In unserer Rubrik “SCHULE_DIGITAL” wollen wir Wissensvermittler zu unterschiedlichen Themen im Bereich „Digitale Bildung“  zu Wort kommen lassen und um ihre Meinung fragen. Im Laufe des Jahres möchten wir ein kontinuierlich wachsendes Angebot an redaktionellen Beiträgen zum Thema „Digitales Lernen“ bzw. wie „Wie Digitalisierung den Unterricht verändert“ schaffen.

Alle reden zurzeit davon, dass Schule digitaler werden muss. Was heißt das denn nun?

Sicher weit mehr, als dass Schülerinnen und Schüler mit Technik umgehen können. Wir müssen uns darüber verständigen, was sie am Ende ihrer Schulzeit können müssen, um in einer digitalen Gesellschaft zurechtzukommen. Das fehlt oft. Die Debatte wird auf den Einsatz von digitaler Technik verkürzt. Dabei verändert sich die Gesellschaft zur Zeit sehr schnell, neue Jobs entstehen, die wir noch gar nicht richtig erfassen und von denen wir auch nicht wissen, welche Fähigkeiten man für sie braucht. Andere Jobs werden wegfallen. Neben der Arbeitswelt wird sich auch die Gesellschaft als Ganzes verändern. Darauf müssen junge Menschen vorbereitet werden. Bevor wir uns also damit beschäftigen, welche Techniken Lehrerinnen und Lehrer im Unterricht einsetzen sollen, müssen wir uns darauf verständigen, welche Kompetenzen Schülerinnen und Schülerhaben müssen, um in dieser Welt zu bestehen.

Was wäre das zum Beispiel?

Wir beklagen oft, dass die wirtschaftliche Grundbildung in der Schule nicht ausreicht. Dazu gehört, dass ich weiß, wie ich ein Girokonto eröffne, aber auch, wie ich mit Mobile Banking umgehe.

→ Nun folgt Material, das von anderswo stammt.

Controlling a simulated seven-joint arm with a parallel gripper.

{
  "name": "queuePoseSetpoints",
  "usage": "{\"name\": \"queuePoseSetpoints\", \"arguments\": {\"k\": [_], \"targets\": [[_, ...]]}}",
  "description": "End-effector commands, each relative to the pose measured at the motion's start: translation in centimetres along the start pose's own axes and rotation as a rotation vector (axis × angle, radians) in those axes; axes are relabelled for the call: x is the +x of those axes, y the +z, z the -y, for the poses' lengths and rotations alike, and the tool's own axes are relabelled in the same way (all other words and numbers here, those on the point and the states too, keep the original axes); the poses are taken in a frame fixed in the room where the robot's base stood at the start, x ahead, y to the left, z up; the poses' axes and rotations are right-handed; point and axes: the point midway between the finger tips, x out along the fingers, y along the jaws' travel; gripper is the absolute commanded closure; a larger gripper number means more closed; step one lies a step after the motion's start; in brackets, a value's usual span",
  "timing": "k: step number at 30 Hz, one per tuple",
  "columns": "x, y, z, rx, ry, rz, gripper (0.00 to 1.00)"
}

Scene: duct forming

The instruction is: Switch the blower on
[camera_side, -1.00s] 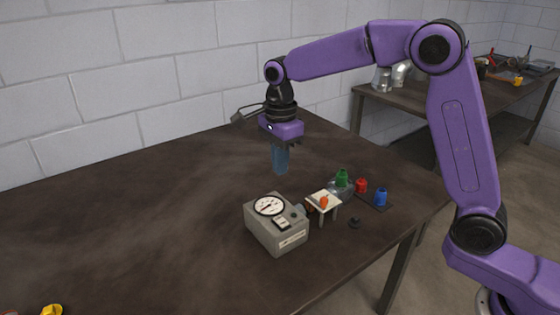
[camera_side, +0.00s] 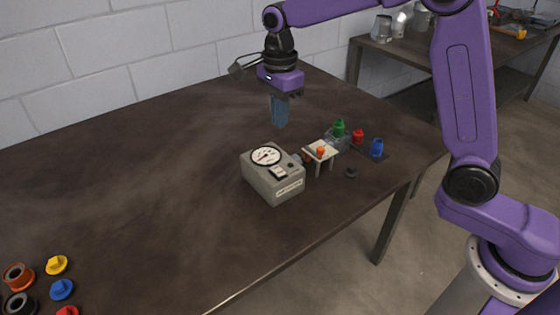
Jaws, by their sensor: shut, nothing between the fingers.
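A grey box (camera_side: 273,186) with a round white dial (camera_side: 266,156) and a small pale rocker-like switch (camera_side: 279,172) on top stands on the dark table; it appears to be the blower unit, and a label is on its front. Whether the switch is on or off is too small to tell. My gripper (camera_side: 280,124) points down with its blue fingers shut and empty. It is behind the box in this view and apart from the switch.
A small white stand (camera_side: 320,151) with an orange piece is right of the box. Green (camera_side: 339,129), red (camera_side: 358,136) and blue (camera_side: 377,149) pieces stand beyond it. Several coloured caps (camera_side: 62,289) lie front left. The table's left and middle are clear.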

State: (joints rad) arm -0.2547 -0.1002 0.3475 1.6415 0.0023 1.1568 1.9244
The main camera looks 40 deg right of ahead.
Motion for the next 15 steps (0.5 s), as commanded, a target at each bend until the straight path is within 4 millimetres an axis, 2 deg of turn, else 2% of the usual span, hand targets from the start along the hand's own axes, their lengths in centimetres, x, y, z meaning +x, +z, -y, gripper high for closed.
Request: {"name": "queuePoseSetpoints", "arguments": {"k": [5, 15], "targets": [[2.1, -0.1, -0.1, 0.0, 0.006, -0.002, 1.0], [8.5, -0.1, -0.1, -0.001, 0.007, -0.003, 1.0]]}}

Die entsprechenden Tools zu benutzen ist vergleichsweise einfach. Aber ich benötige auch eine kritische Kompetenz, die mit hilft zu erfassen, was ich da überhaupt tue. Via Mobile-Banking-Apps kann ich heute in drei Sekunden überweisen. Ich sollte aber wissen, was dabei mit meinen Daten passiert und ob ich das eigentlich will. Heißt, um die Prozesse zu hinterfragen, brauche ich Hintergrundwissen. Darum geht es, wenn ich mich im Unterricht mit Digitalisierung befasse. Ich muss dafür nicht notwendigerweise ein Tablet oder Smartphone einsetzen.

Geht die Diskussion darum, welche Techniken in Schule eingesetzt werden sollen, dann nicht schon einen Schritt zu weit?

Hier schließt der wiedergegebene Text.